I wanted to find a place where I would not run into anyone and that it would be all kept underground. Turns out the first week I worked at this establishment, I run into a friend I used to party hardcore with in Philly. We used to go to this party dive bar called The Barbary, which reopened last week after closing it’s doors for 3 years, and works for a frail old artist in Hell’s Kitchen. A Design Director at Complex who lives in my old neighborhood in Bedstuy and we have so many mutual friends in the design world. Then there’s Zachary Quinto.
It’s been a whirlwind to say the least. My old friend from Philly comes in one morning and I immediately can tell something is wrong. In my mind, I called it but I didn’t want it to be true. He tells me he’s getting a divorce. We talk about what went wrong, the paperwork, the texts, and now he wants to hang out with me outside of this basement shop. I’m not sure if I want that.
I send an email to my low to medium friend of the Design Director at Complex to see if he can get me an in there to do some side work but he’s giving hard to be friends with and work with. We chat about our mutual friend that lives in LA but we don’t hang outside together. I think the big issue is because I don’t party hard like that anymore and because I’m not a “Director” in my field.
If there is one thing I have to plan for in my late 30s it’s that I have to see if I can obtain the role of being a “Director.” I do have a plan but I have to work extra hard to get to the level. It doesn’t get any easier for someone like me from Southeast Asia to get to that position but every time white tears come across my desk saying that life is so hard, I roll my eyes back into my head.
First star that I get to serve and meet is Zachary Quinto. He’s been coming in because he had a play off broadway called Cult of Love featuring Shailene Woodley and Barbie Ferreira. Quinto would have a conversation about his order but I really wanted to know what his process was. Sometimes he would come in reciting lines like he was holding a walkman.
In true NYC fashion, it feels like 90s New York of real grit of hustling and bustling. It felt like I was living during the days people spoke drugs on the street but it’s surreal to go to Times Square every week. I enjoy riding a Citi Bike after my shift down to Canal St. because I want to feel the full experience of being in Manhattan again and ride through Hell’s Kitchen into Chelsea then the West Village.
I don’t care about working there anymore. I got my fill. I have an end date. Will I miss working here? Running into celebrities all the time? Probably not. I have no ties to this place. I don’t like the product, the clientele, and the employees are more rough around the edges than I would have thought. Sure places aren’t perfect and I’m far from perfect but there is a difference between far from perfect and time to close up the shop after being there for almost 10 years because the place is falling apart.

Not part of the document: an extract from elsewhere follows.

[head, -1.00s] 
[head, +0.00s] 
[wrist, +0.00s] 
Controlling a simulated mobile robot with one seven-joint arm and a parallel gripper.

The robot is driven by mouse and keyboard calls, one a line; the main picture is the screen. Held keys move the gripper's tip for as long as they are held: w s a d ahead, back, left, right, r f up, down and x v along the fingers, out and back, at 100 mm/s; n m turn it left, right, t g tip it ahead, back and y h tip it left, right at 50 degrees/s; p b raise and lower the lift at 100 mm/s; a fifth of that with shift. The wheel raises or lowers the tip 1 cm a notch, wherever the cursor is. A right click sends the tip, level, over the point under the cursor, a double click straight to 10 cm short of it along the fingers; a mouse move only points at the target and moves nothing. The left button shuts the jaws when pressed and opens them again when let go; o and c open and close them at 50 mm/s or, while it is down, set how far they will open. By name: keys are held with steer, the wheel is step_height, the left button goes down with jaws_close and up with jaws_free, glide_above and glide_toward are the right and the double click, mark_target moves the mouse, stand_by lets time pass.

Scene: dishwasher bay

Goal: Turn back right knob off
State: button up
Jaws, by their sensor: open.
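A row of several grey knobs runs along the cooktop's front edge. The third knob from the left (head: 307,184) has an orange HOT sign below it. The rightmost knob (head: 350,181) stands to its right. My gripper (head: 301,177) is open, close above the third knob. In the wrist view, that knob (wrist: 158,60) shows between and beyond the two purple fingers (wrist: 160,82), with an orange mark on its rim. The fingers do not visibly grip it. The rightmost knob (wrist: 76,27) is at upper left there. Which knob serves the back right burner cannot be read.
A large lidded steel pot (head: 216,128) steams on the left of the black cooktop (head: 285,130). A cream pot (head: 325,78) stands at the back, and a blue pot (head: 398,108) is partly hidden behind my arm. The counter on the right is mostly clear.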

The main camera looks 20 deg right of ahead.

I have been meeting older guests in their 50s-60s who have given me life lessons. One is a life coach who told me he didn’t get his shit together until he was 37, suggests to read The Success Principles by Jack Canfield and orders 2 pour overs in one sitting. Another gentleman who’s from Seattle that loves coffee and Broadway plays that he comes to NYC 5 times a year just for that. He tells me to check out the off Broadway play, We Had a World, tell stories about our lives and my writings and wanting to be an artist. I hope he’s reading this because we had the best conversation about our worlds.
I thought working there was a way to curb my grocery budget but the real reason was because I needed a place to go. Work away from home. Also the support that they carry Matsar has been a nice gesture.
I haven’t used any of the earnings for anything yet. It sits in a Philly bank account and the cash tips have been going to my haircuts and film development.
So many reasons why I should quit now but the coworker who is leaving me this week discusses with me at the bar that I got a lot of content out of it.